The Holocaust Garden at Temple Emanuel of the South Hills (planted between the wings of the building) is an invitation for reflection on the triumphs of hope and survival over the ever-present dangers of hate.

A memorial stone in a garden depicting the star of david for concentration camps
Many use the Holocaust Garden as a place of reflection.

Designed by Master Gardener Lynn Rubin (who fellow Mt. Lebanon High School grads may remember as Lynn Zimmerman) at the behest of her friend Marga Silberman Randall, the garden is a lasting tribute to all who perished as well as those who survived the atrocities. 

black stone benches with the words "remember" and "Righteous Gentiles" carved into them next to a garden
Many use the Holocaust Garden as a place of reflection.

Randall—who with her mother was able to escape and flee to the United States—dedicated much of her life to educating others about the horrors of the genocide that eliminated the remainder of her immediate family. In 1988 she published a memoir, How Beautiful We Once Were. Randall died in 2005. 

A lush garden of flowers with red, white, purple and yellow flowers
Occasional splashes of red throughout the garden symbolize the fear that was a constant fact of life for Jews during the Holocaust.

The garden that bloomed from Rubin and Randall’s efforts turns 20 years old in 2024. 

A robust and vibrant mixed-use space, it hosts diverse daytime and nighttime visitors: laughing, playful preschool children romp in the sunshine while an insect-hunting colony of bats glide through the dark. 

The area has sometimes transformed into an outdoor sanctuary used by multiple faiths for special services and is quite often a respite for neighborhood walkers. 

Before beginning the design, Rubin interviewed as many survivors as she could find in order to discover what themes and ideas were most important to them. She then translated their memories into color and life. 

“My mom was a survivor and my dad was a liberator; my grandfather had a number and was tortured,” she said. “I took what I could from the Holocaust survivors. This is their garden.” 
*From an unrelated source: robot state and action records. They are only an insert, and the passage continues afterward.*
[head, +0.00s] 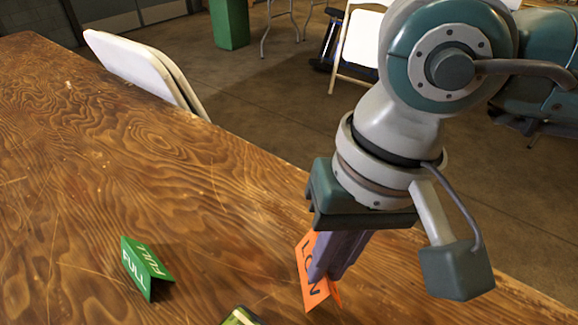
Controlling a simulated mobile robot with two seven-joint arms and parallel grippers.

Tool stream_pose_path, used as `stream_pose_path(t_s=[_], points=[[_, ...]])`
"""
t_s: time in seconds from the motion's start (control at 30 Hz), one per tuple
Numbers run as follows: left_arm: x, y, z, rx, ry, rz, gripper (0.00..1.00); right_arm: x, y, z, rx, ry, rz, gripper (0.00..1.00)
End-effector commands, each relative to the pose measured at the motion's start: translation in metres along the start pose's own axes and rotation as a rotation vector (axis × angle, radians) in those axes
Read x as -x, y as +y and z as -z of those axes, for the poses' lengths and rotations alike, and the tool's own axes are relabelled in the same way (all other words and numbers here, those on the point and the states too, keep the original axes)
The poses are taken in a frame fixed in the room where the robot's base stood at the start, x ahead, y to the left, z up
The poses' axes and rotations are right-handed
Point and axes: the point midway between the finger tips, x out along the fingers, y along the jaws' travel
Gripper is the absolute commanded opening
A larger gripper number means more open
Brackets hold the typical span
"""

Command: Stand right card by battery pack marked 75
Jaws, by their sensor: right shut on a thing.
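My right gripper (322,278) points down over the front right of the wooden table and is shut on an orange tent card (306,262). The card's dark lettering seems to read LOW, partly hidden by the fingers. The card is tilted in the view, and I cannot tell if it touches the table. A green tent card (147,268) marked FULL stands on the table to the left. A dark green and yellowish object (240,317) is cut off at the bottom edge; I cannot read any number on it. My left gripper is not in view.
The wooden table (85,170) is bare across its left and middle. Its far edge runs diagonally down to the right. A white folding chair (140,68) stands against that edge. A green bin (229,24) and another chair (362,40) stand on the floor beyond.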

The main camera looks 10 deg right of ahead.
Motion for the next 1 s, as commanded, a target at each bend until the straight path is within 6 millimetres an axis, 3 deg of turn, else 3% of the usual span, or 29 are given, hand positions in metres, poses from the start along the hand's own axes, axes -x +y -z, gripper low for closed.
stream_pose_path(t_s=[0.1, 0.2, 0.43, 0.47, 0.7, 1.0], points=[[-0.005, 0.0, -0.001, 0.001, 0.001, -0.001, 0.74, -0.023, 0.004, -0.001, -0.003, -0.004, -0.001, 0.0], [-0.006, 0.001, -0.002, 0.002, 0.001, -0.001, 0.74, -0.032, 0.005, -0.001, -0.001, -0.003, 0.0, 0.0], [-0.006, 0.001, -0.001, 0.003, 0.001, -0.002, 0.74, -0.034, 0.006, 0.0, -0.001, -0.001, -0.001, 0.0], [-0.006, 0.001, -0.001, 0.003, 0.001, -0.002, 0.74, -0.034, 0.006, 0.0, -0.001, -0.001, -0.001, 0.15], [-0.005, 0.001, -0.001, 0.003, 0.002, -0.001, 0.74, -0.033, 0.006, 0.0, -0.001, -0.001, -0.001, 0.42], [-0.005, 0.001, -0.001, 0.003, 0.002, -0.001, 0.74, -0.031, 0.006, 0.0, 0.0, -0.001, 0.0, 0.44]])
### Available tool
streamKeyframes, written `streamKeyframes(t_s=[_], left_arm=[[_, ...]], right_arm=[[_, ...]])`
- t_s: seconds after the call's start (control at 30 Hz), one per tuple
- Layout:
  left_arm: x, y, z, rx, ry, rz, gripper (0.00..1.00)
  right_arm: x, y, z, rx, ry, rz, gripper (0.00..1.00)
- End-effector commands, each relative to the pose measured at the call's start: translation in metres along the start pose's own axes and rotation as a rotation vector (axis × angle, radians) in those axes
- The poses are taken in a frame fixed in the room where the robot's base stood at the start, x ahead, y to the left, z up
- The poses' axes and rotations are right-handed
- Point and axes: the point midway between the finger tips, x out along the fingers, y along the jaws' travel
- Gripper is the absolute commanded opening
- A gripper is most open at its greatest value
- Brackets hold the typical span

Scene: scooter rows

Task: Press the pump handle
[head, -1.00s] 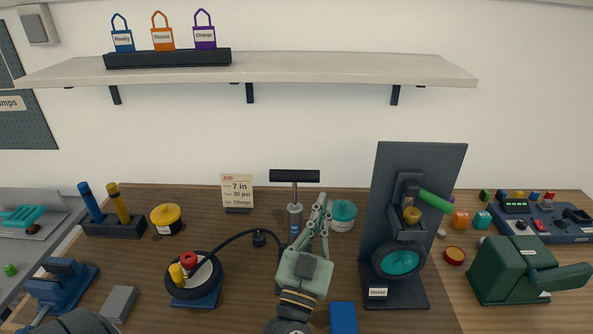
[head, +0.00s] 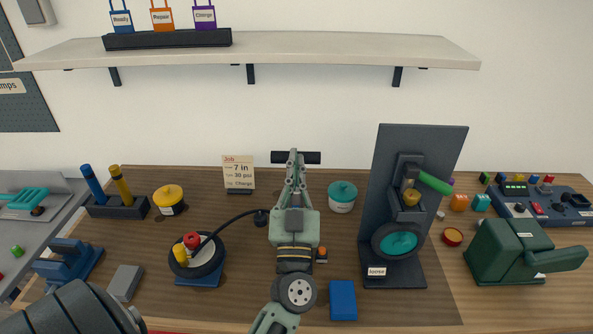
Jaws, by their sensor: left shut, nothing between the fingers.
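The pump handle is a black T-bar (head: 313,158) that shows on both sides of my gripper at the back middle of the bench. My left gripper (head: 293,153) reaches away from me across the bench, its fingers shut with nothing between them. Its fingertips overlap the middle of the bar in the view; I cannot tell whether they touch it. The gripper hides the pump's shaft and barrel. A black hose (head: 232,220) runs from the pump area to a small wheel (head: 210,264) with red and yellow caps. My right gripper is not in view.
A job card (head: 239,172) stands left of the pump and a teal-lidded jar (head: 342,196) right of it. A tall dark stand (head: 447,147) with a wheel and a green lever is further right. A blue block (head: 343,300) lies in front. A shelf (head: 330,50) hangs above.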

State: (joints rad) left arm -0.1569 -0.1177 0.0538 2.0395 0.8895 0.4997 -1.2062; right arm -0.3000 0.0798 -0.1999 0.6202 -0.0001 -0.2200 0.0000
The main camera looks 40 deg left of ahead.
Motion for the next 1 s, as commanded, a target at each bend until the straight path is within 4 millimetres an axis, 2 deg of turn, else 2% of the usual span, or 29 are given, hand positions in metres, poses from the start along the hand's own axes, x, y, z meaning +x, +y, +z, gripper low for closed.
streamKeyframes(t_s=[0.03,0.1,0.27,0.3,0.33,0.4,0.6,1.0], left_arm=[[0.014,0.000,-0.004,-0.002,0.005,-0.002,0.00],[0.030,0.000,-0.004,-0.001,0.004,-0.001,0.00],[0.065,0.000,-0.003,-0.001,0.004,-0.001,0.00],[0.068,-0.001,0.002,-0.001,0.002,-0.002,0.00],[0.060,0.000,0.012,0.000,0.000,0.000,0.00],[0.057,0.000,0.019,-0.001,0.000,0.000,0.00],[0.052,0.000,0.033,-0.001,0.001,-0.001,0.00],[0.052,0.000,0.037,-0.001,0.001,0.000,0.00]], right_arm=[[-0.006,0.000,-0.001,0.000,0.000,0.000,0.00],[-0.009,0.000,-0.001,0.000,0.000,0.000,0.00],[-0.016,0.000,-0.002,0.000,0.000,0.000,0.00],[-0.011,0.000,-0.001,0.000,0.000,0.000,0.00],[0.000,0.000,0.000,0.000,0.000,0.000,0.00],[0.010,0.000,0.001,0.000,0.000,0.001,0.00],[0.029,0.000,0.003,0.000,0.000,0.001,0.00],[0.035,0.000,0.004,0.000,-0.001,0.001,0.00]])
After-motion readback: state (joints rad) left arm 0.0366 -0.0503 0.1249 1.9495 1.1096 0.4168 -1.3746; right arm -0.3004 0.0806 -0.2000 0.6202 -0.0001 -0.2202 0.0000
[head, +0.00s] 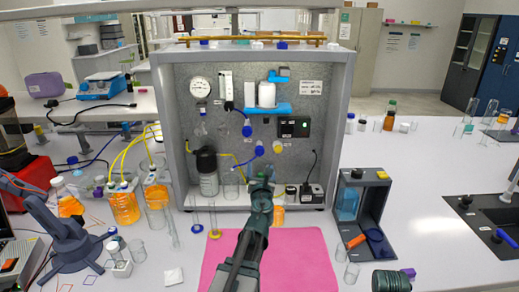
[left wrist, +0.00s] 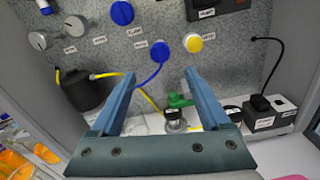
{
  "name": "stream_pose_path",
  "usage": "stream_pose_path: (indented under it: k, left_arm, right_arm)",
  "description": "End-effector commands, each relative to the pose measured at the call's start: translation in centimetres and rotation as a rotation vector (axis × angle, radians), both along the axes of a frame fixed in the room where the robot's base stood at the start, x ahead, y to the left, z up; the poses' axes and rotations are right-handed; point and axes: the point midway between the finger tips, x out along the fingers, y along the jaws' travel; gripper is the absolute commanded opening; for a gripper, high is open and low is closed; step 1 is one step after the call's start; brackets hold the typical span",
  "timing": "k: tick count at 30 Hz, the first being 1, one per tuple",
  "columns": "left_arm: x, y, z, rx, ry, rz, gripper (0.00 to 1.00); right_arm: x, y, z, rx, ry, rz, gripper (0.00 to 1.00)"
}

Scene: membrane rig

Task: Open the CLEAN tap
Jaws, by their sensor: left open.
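On the speckled panel (head: 225,100) of the rig are several round tap knobs. In the left wrist view these are an upper blue knob (left wrist: 122,13), a lower blue knob (left wrist: 160,50) and a yellow knob (left wrist: 193,43). The small labels beside them are too blurred for me to tell surely which reads CLEAN. The head view also shows the upper blue knob (head: 247,131), lower blue knob (head: 259,150) and yellow knob (head: 278,147). My left gripper (left wrist: 160,76) is open and empty, below and in front of the lower blue and yellow knobs. My right gripper is out of view.
A green fitting (left wrist: 178,101) is low, between my fingers in the wrist view. A black box with a cable (left wrist: 268,112) is at right. The pink mat (head: 310,255) before the rig looks clear.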

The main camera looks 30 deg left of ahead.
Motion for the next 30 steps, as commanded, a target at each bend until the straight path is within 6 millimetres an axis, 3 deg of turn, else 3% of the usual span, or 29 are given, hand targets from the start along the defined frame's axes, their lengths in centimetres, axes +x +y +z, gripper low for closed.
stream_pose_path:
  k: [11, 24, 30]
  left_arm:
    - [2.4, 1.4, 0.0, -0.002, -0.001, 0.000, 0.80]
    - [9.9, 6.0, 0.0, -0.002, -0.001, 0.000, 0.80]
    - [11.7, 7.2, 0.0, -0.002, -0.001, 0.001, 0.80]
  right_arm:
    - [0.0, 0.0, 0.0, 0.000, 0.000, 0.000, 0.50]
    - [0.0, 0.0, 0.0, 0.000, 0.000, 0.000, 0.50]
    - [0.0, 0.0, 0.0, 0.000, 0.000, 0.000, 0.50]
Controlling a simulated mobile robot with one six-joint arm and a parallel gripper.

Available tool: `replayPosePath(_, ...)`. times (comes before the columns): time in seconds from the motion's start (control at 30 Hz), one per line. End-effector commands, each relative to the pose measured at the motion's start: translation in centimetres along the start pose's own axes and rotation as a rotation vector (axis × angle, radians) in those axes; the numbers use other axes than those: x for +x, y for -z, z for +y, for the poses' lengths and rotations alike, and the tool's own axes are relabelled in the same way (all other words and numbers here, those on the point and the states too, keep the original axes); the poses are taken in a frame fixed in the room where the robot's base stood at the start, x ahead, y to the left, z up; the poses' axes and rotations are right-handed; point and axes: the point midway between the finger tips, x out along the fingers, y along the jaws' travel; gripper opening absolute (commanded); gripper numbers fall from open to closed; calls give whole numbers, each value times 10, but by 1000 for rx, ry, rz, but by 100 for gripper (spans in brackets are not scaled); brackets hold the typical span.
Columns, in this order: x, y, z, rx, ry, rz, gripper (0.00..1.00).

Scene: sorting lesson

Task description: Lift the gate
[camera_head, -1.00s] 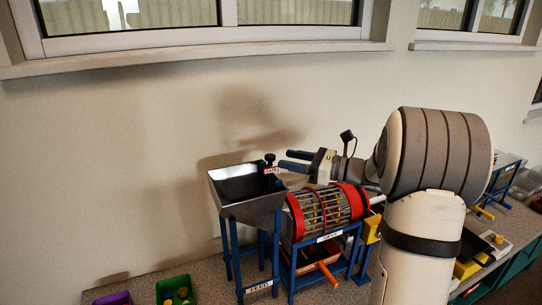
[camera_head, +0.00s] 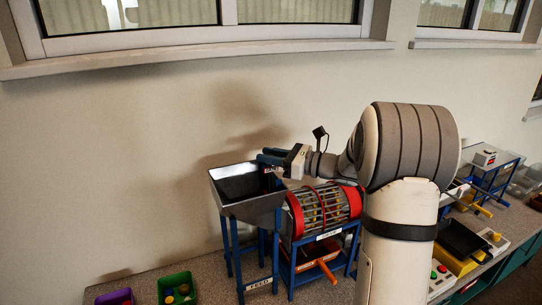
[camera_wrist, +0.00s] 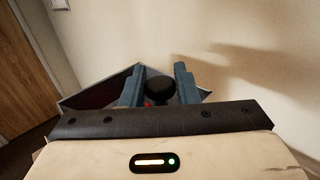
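The gate's round black knob (camera_wrist: 160,88) shows between my two blue fingers in the wrist view, with a bit of red below it. The gate plate itself is hidden.
A red-ended drum cage (camera_head: 322,208) stands right of the hopper on a blue frame, with an orange-handled tray (camera_head: 322,262) below. Green (camera_head: 176,289) and purple (camera_head: 114,298) bins are at lower left. The wall is close behind.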

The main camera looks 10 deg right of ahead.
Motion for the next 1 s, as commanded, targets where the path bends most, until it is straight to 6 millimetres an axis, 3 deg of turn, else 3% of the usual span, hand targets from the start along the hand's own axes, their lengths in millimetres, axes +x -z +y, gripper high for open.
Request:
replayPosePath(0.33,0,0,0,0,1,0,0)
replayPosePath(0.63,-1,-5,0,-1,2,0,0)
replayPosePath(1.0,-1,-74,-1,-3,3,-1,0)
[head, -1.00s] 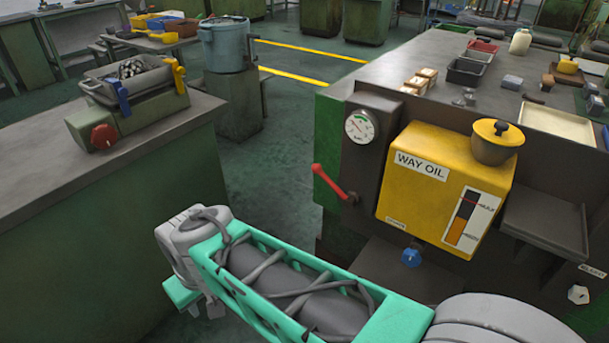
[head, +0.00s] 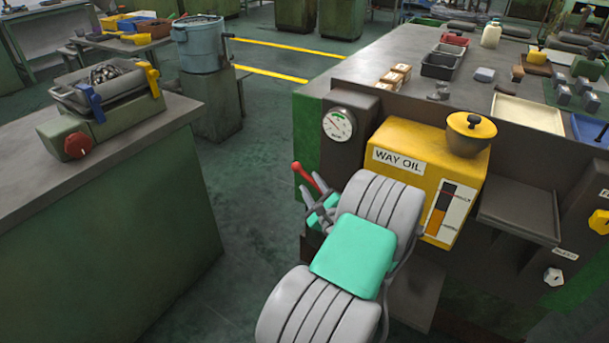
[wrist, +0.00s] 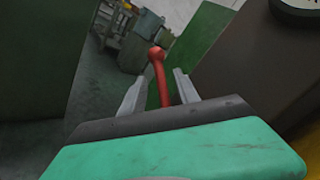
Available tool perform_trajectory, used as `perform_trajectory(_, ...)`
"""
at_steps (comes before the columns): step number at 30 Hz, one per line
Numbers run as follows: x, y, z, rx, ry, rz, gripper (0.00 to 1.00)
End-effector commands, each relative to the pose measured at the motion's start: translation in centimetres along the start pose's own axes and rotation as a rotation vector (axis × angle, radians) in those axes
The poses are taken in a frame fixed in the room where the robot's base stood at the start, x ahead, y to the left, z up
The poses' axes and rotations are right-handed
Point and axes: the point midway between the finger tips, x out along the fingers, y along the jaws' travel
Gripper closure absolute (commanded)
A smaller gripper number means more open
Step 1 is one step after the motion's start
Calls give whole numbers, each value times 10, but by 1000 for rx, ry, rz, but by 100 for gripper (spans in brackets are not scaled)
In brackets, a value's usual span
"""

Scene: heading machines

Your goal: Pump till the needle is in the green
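The red pump lever (head: 311,179) sticks up at the left side of the machine, below the gauge. In the wrist view the lever (wrist: 160,75) rises between my two fingers, its round knob beyond them. My gripper (head: 318,207) is at the lever; in the wrist view (wrist: 155,92) the fingers are apart, with gaps on both sides of the lever. The gauge (head: 339,124) has a white dial with a green patch; its needle is too small to read surely. The yellow WAY OIL tank (head: 400,140) is right of the gauge, partly hidden by my arm.
A green-sided workbench (head: 130,215) with a vice-like unit (head: 105,100) stands at left. The machine top (head: 400,55) holds trays and small parts. A grey shelf (head: 520,205) juts out right of the tank. Open floor (head: 255,150) lies between bench and machine.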

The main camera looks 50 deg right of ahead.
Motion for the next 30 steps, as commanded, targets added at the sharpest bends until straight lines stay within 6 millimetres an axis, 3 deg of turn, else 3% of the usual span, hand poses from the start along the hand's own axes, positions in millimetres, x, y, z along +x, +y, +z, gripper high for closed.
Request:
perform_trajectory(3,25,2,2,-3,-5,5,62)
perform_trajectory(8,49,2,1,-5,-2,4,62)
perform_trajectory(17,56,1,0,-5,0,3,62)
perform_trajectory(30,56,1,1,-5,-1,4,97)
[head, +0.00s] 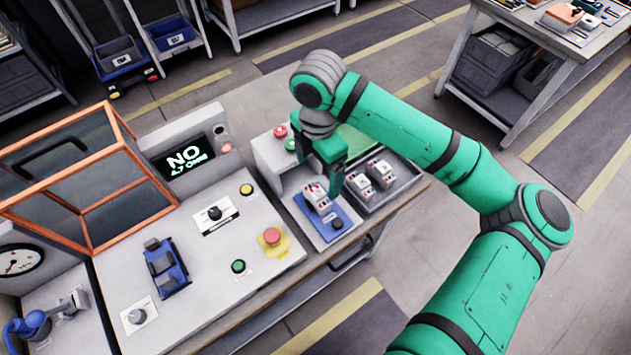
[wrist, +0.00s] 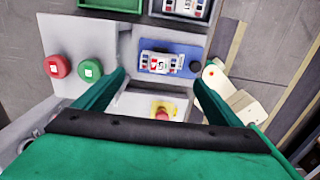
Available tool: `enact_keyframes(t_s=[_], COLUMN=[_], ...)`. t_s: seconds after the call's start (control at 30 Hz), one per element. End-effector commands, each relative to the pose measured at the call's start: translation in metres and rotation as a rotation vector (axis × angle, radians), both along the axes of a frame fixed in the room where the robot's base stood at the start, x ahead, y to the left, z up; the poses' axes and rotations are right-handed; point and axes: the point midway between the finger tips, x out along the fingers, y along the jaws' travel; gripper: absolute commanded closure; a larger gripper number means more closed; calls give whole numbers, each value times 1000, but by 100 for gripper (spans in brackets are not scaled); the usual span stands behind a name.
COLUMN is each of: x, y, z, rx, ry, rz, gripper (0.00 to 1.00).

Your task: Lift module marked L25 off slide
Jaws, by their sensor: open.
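A white and grey module (head: 317,196) with small coloured parts sits on the blue slide (head: 334,226) beside the grey housing. In the wrist view the module (wrist: 160,63) lies on the blue slide (wrist: 188,50); its marking is too small to read. My gripper (head: 330,178) is over the module in the head view. In the wrist view my gripper (wrist: 160,78) is open, one green finger left of the module and one right, with nothing held. I cannot tell how far above the module the fingertips are.
A dark tray (head: 398,191) right of the slide holds similar modules (head: 381,173). Red (head: 280,131) and green (head: 291,145) buttons sit on the housing to the left. A red stop button (head: 271,236) and an orange-framed cover (head: 118,165) stand further left.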

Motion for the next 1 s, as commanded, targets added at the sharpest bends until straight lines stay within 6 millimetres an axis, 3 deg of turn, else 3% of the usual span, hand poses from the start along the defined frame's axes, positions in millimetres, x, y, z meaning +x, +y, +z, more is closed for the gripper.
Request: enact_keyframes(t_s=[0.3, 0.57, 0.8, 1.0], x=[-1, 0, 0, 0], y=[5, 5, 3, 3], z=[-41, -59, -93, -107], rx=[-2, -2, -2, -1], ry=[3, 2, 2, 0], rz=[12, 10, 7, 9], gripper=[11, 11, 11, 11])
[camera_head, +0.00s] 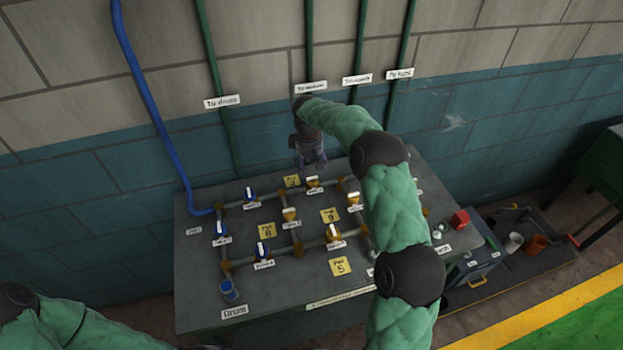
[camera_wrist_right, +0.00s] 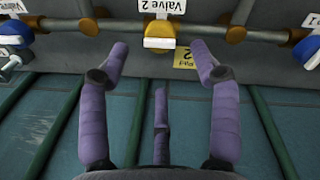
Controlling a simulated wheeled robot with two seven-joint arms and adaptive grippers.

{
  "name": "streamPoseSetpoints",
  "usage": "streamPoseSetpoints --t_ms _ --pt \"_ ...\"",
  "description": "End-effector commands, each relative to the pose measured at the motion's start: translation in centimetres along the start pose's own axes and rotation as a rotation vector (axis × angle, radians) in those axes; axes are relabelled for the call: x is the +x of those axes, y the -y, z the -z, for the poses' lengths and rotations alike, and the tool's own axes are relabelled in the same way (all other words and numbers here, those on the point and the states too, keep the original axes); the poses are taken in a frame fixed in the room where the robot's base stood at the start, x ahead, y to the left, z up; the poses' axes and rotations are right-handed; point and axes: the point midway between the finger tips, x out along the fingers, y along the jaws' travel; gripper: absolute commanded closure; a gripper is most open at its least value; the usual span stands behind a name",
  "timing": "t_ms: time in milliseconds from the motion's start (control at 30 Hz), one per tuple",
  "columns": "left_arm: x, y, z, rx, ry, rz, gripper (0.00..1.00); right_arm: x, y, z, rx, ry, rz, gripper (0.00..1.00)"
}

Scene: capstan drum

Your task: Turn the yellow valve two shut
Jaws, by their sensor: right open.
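The yellow valve two (camera_head: 312,184) sits on the pipework at the back of the panel. In the right wrist view its yellow body and pale handle (camera_wrist_right: 159,36) are at top centre, under a "Valve 2" label (camera_wrist_right: 162,6). My right gripper (camera_head: 311,164) points down just behind the valve, near the wall. In the wrist view my right gripper (camera_wrist_right: 159,52) has its purple fingers spread apart, with the valve beyond and between the tips, and nothing held. My left arm shows at the lower left, but its gripper is not visible.
A yellow pad (camera_head: 291,181) lies beside valve two. Blue valves (camera_head: 250,193) and other yellow valves (camera_head: 290,215) share the pipes (camera_head: 272,199). My right arm hides part of the panel.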

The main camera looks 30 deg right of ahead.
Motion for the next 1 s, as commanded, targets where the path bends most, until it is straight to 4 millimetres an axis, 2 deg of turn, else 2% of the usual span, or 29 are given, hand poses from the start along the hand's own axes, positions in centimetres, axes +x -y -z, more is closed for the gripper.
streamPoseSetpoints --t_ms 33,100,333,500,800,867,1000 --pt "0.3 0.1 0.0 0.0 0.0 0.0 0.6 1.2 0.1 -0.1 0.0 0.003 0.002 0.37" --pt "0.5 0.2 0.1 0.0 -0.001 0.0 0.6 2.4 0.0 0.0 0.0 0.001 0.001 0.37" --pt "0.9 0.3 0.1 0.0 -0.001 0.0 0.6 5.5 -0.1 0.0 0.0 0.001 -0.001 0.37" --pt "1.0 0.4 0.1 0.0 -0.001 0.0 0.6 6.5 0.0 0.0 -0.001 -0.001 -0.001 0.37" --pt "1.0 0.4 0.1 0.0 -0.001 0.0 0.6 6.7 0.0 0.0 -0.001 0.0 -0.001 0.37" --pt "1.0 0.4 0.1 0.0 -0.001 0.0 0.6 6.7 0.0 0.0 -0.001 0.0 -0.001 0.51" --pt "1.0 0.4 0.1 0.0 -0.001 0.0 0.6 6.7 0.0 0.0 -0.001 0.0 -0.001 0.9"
The pocket garden, the nurturing of which has been a multifaceted effort by many volunteers and donors, uses plantings as if they were Morse Code, but only for those who hold the key. 

“Color is so important because the concentration camps were without color,” said Rubin. 

As a result, the loss of color came to symbolize a loss of dignity and the stripping away of the captives’ human rights. 

For example, survivors of Kristallnacht, a night of violent and concentrated attacks against Jewish people, businesses, and neighborhoods across Germany, told Rubin they equated red with fear after the red collars of their attackers featured prominently in memories of that dark and chaotic experience. 

So red salvia and canna serve as reminders of the precarious nature of unchallenged power, the spirit of evil, and the complicity of silence. 

She does not weed out red flowers that migrate from their designed spaces into other parts of the garden. “What the Nazis stood for still infiltrates today,” she explained. 

a close up of a light yellow flower in the midst of purple, red, and fellow flowers
Rubin selected flowers with many shades of yellow, a color she associates with hope.

Rubin believes the most important color is yellow—symbolic of hope. “We have lots of different kinds of yellow because there’s lots of different kinds of hope,” she said. 

What’s more, pink begonias and evening primrose symbolize rebirth because “babies are pink.” 

When Rubin pointed out the lush evergreens, she explained that they stand for the forests of Europe that hid and protected many of the persecuted. 

Further, sweet potato vines winding through the beds are symbolic of life for those who ate the peelings of potatoes to survive their captivity. 

All white blooms symbolize peace and safety–but white and blue together mark the creation of the State of Israel. 

For silver linings in the darkest of times, dusty miller and silver moss honor the “righteous gentiles” who protected the Jews, while forget-me-nots hold fast to the memory of those killed, and bleeding hearts symbolize grief, Rubin said. 

The Holocaust Garden is accessible to the public from the side of the Temple Emanuel parking lot closest to the intersection of Bower Hill Road and Sylvandell Drive.